Some say it was a matter of cynicism among bought pols. Perhaps leading pols were bought by Saddam. There is certainly some evidence Chirac was paid, and a few left wing British MPs. But public opinion did not oppose their policies. In fact, public opinion led, and even leaders who approved our policies on principle (like Blair) faced serious internal political pressure against doing so. Saddam did not buy every man on the street that broke with us.
Some might speculate that is the issue is simply failure in Iraq. But there hasn't actually been any failure in Iraq. It is pure media hype that anything is going badly. For a while there might be claims about failure to find Saddam but now we have. There is a low level insurgency that we are systematically beating. That is all. Our losses to date have been trivial by the standards of past wars.

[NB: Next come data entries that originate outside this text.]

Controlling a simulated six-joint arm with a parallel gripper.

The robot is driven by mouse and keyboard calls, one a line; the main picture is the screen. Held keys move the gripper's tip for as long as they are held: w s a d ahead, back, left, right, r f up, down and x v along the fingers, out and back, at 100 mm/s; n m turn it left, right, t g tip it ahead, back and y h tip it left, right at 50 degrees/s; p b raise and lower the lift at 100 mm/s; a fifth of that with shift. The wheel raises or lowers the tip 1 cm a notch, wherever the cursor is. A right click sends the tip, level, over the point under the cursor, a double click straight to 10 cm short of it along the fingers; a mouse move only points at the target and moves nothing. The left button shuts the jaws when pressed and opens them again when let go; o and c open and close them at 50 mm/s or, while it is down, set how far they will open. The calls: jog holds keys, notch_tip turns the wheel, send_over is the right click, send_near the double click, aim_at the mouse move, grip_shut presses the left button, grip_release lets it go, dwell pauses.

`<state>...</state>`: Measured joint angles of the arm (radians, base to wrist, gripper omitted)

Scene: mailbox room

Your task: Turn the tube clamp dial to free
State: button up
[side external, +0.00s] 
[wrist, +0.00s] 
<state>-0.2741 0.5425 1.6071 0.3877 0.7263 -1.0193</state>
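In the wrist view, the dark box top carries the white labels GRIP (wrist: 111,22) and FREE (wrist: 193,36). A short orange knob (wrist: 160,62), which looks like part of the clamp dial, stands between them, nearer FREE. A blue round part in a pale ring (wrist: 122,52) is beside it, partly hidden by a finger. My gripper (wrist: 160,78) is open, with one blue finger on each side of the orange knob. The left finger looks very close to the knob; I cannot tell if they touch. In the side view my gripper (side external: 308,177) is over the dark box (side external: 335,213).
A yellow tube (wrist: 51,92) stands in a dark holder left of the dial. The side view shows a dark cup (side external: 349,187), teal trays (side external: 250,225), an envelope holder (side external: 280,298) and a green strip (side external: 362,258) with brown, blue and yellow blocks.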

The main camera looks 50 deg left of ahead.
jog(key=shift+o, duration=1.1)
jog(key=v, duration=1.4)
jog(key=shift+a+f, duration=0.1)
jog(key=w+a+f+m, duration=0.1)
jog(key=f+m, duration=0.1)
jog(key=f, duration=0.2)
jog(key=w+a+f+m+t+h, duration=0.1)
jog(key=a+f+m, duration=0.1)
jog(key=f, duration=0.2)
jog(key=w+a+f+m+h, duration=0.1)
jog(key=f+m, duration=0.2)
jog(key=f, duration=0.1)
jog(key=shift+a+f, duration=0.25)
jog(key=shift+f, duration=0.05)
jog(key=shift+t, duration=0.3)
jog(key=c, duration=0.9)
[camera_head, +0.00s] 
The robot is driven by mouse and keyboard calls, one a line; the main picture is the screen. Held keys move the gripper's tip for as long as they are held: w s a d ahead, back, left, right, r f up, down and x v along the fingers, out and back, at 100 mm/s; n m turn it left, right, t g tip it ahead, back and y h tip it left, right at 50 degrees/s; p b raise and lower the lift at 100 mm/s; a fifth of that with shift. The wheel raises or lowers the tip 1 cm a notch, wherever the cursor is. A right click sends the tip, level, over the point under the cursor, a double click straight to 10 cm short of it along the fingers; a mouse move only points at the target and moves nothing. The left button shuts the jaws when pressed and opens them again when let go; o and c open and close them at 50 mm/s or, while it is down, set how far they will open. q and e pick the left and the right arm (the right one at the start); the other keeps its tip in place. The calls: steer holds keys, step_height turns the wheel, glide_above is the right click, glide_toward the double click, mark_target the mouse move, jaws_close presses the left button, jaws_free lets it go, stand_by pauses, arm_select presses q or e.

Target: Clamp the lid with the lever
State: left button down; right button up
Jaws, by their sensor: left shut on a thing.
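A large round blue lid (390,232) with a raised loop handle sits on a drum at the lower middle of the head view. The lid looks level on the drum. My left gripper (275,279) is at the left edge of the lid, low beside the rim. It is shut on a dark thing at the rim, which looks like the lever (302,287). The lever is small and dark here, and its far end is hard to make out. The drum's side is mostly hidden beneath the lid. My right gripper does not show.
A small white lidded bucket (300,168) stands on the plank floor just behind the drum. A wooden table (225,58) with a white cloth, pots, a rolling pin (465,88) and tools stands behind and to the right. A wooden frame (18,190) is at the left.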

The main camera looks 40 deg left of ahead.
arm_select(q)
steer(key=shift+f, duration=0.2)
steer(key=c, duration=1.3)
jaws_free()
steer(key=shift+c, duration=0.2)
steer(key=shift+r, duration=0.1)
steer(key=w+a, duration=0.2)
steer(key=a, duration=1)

Some claimed beforehand that it was a cynical misperception of our motives, thinking it was "all about oil". But we've spent around $100 billion of our own money on the effort by now. The Iraqis haven't lost a penny in oil revenue. We have formed an Iraqi government, promised it sovereignty, and explained the timetable of elections and the transition to entirely local rule.
Clearly the split came over Iraq. Not Bush, not the war on terror generally. And not afterward, due to failure to do this or to accomplish that.
Some claimed at the time that their was no real disagreement of principle, only a disagreement about process. But the US jumped through hoops to meet every concern expressed on this. We spent months before the UN. We put up with the inspections farce, the "two resolutions" farce, 19 security council authorizations. Opposition was already there and only became harder as we made concessions over process.
We are driving by process of elimination to an isolated cause. European public opinion opposed the removal of Saddam Hussein from the government of Iraq by outside force of arms. The people, not a few pols. On their own, not because they had been bought. On principle, not over process or motive or estimated outcome.
Why?
It is not that no bad government may ever be removed by outside force. They did not object this way to Afghanistan. They do not object to interventions on the Ivory Coast or in Sierra Leone, by the French or British.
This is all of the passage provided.